**Challenge:**
Nothing but the lines from the line that contains "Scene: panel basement" through the line that contains "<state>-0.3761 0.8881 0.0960" should appear in the output, each reproduced exactly.

**Supplied records:**
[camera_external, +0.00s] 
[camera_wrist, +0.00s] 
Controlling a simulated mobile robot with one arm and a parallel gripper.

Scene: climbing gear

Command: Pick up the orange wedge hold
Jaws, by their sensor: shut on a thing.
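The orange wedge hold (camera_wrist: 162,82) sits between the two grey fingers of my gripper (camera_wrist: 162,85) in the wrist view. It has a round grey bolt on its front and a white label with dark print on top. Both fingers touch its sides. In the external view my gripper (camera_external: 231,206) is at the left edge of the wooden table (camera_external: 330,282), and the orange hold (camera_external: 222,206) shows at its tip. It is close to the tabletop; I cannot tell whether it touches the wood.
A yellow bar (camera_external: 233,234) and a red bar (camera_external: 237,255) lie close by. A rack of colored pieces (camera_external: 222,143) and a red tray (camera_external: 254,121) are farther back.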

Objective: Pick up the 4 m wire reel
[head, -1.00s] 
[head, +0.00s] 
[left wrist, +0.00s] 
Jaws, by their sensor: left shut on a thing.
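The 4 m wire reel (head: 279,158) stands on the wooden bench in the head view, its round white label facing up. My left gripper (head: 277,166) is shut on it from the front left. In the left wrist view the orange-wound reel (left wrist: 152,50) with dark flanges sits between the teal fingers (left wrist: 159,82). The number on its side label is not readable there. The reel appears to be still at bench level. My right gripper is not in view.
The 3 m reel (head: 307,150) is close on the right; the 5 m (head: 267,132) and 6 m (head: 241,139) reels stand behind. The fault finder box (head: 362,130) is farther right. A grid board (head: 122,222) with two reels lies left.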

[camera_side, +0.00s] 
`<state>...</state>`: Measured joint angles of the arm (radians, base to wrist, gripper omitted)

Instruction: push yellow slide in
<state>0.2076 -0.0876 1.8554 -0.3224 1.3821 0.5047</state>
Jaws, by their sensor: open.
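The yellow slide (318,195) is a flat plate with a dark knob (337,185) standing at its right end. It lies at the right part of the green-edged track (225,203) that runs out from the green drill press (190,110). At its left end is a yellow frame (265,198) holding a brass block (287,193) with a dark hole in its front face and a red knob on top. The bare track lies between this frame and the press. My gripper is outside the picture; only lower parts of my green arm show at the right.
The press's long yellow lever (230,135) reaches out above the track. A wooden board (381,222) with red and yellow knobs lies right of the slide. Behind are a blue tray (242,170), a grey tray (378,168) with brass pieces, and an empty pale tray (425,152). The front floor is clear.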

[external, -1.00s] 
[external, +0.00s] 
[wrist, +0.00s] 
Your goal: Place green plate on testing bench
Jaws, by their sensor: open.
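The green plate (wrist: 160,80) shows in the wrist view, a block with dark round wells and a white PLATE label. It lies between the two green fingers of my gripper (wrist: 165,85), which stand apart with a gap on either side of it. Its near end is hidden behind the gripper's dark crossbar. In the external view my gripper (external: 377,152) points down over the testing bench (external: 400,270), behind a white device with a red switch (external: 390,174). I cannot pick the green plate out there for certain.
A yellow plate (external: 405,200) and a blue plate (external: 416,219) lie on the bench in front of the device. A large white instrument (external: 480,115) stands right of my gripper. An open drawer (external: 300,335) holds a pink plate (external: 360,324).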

==

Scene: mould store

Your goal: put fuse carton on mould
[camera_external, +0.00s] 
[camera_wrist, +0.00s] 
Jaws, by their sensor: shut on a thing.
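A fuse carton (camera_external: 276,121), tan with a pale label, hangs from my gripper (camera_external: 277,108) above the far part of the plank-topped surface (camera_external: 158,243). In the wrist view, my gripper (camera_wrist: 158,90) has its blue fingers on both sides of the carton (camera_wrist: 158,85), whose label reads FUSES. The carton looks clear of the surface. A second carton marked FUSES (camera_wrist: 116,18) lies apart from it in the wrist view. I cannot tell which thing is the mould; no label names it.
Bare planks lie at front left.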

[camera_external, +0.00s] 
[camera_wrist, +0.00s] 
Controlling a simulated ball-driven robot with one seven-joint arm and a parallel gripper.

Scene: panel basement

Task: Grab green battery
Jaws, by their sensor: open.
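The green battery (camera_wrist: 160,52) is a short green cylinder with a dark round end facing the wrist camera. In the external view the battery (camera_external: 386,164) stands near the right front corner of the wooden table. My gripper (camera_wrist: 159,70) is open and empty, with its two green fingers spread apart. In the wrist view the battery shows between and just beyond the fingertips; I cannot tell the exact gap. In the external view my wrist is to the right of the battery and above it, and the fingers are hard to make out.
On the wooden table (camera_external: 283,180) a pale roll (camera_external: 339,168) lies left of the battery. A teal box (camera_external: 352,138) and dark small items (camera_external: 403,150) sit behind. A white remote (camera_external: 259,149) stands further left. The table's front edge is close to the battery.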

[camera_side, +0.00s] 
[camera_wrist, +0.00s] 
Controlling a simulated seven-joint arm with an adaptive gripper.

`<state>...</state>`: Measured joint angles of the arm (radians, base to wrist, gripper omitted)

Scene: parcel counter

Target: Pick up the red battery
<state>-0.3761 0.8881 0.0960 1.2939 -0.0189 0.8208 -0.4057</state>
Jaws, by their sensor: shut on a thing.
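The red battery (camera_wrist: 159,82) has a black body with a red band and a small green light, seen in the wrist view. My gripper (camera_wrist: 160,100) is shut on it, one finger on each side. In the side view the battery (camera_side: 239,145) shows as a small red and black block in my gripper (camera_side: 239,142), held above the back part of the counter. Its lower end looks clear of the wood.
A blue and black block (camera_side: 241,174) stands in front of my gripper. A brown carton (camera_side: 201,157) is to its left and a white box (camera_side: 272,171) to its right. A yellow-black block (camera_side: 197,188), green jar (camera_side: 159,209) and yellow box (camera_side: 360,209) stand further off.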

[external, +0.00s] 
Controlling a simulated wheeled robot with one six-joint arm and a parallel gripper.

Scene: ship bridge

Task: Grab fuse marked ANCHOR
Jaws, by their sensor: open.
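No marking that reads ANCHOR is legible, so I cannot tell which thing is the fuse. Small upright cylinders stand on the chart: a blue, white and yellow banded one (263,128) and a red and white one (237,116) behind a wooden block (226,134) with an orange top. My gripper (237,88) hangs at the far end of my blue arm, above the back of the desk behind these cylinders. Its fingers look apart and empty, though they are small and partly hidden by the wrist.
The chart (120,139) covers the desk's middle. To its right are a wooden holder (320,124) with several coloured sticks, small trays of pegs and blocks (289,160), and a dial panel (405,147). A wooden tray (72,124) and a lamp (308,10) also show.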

---

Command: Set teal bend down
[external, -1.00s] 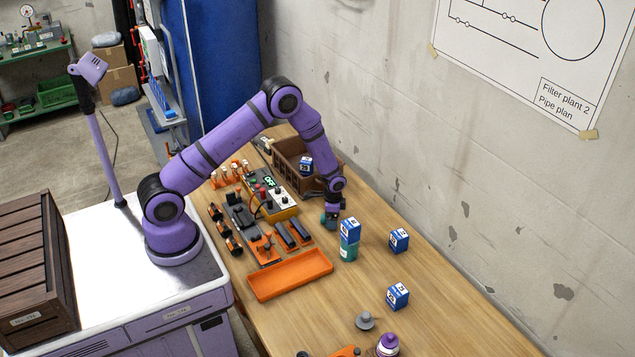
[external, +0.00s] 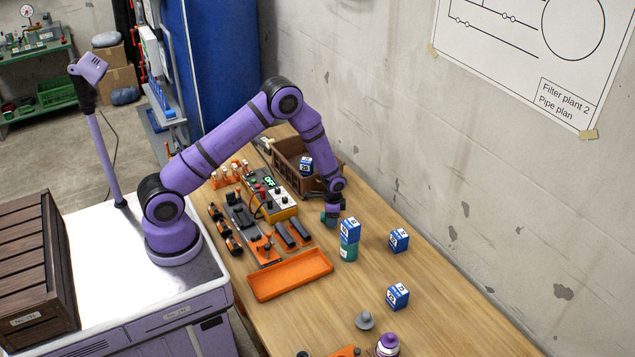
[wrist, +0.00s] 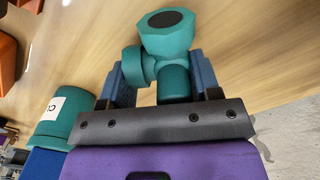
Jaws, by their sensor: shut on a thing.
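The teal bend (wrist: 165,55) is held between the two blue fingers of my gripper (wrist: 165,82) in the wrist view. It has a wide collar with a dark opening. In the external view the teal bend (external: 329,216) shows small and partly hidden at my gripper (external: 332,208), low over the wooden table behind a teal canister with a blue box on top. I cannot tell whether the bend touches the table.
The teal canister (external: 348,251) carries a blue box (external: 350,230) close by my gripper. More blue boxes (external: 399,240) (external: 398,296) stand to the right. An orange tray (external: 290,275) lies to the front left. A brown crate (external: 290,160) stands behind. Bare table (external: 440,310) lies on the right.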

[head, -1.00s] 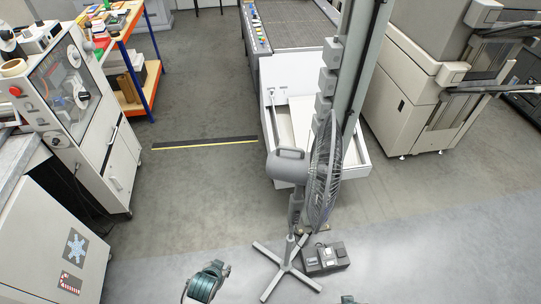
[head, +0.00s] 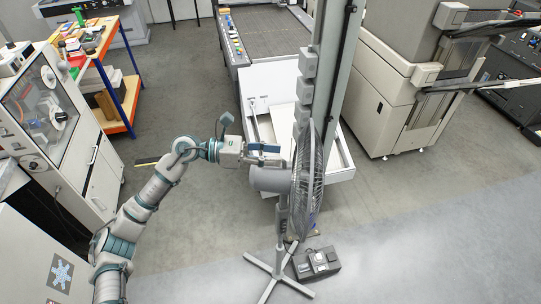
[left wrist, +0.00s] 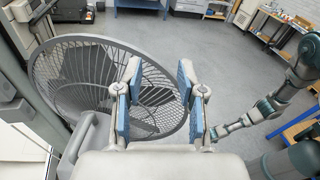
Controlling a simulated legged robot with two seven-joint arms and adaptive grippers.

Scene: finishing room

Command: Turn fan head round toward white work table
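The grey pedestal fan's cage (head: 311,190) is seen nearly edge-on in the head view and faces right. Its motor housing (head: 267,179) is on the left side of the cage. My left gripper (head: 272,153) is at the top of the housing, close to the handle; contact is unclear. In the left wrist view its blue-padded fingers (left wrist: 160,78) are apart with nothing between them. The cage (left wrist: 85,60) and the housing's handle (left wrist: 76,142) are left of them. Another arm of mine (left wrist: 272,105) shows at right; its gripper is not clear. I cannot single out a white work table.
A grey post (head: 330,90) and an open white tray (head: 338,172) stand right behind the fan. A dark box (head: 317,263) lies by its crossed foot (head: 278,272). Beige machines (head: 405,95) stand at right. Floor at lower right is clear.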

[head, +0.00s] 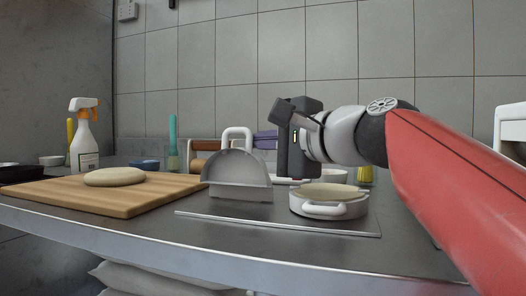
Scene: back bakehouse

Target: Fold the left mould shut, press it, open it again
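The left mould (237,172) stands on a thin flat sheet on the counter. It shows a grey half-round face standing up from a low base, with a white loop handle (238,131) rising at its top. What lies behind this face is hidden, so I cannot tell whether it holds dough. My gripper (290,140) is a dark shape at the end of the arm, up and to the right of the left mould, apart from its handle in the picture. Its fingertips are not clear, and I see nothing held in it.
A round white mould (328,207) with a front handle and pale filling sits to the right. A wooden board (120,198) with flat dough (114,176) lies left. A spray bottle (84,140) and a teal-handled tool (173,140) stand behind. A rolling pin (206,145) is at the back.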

**Output for this exercise:**
Scene: panel basement

Task: Grab green battery
Jaws, by their sensor: open.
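The green battery (camera_wrist: 160,52) is a short green cylinder with a dark round end facing the wrist camera. In the external view the battery (camera_external: 386,164) stands near the right front corner of the wooden table. My gripper (camera_wrist: 159,70) is open and empty, with its two green fingers spread apart. In the wrist view the battery shows between and just beyond the fingertips; I cannot tell the exact gap. In the external view my wrist is to the right of the battery and above it, and the fingers are hard to make out.
On the wooden table (camera_external: 283,180) a pale roll (camera_external: 339,168) lies left of the battery. A teal box (camera_external: 352,138) and dark small items (camera_external: 403,150) sit behind. A white remote (camera_external: 259,149) stands further left. The table's front edge is close to the battery.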

[camera_side, +0.00s] 
[camera_wrist, +0.00s] 
Controlling a simulated seven-joint arm with an adaptive gripper.

`<state>...</state>`: Measured joint angles of the arm (radians, base to wrist, gripper omitted)

Scene: parcel counter

Target: Pick up the red battery
<state>-0.3761 0.8881 0.0960 1.2939 -0.0189 0.8208 -0.4057</state>

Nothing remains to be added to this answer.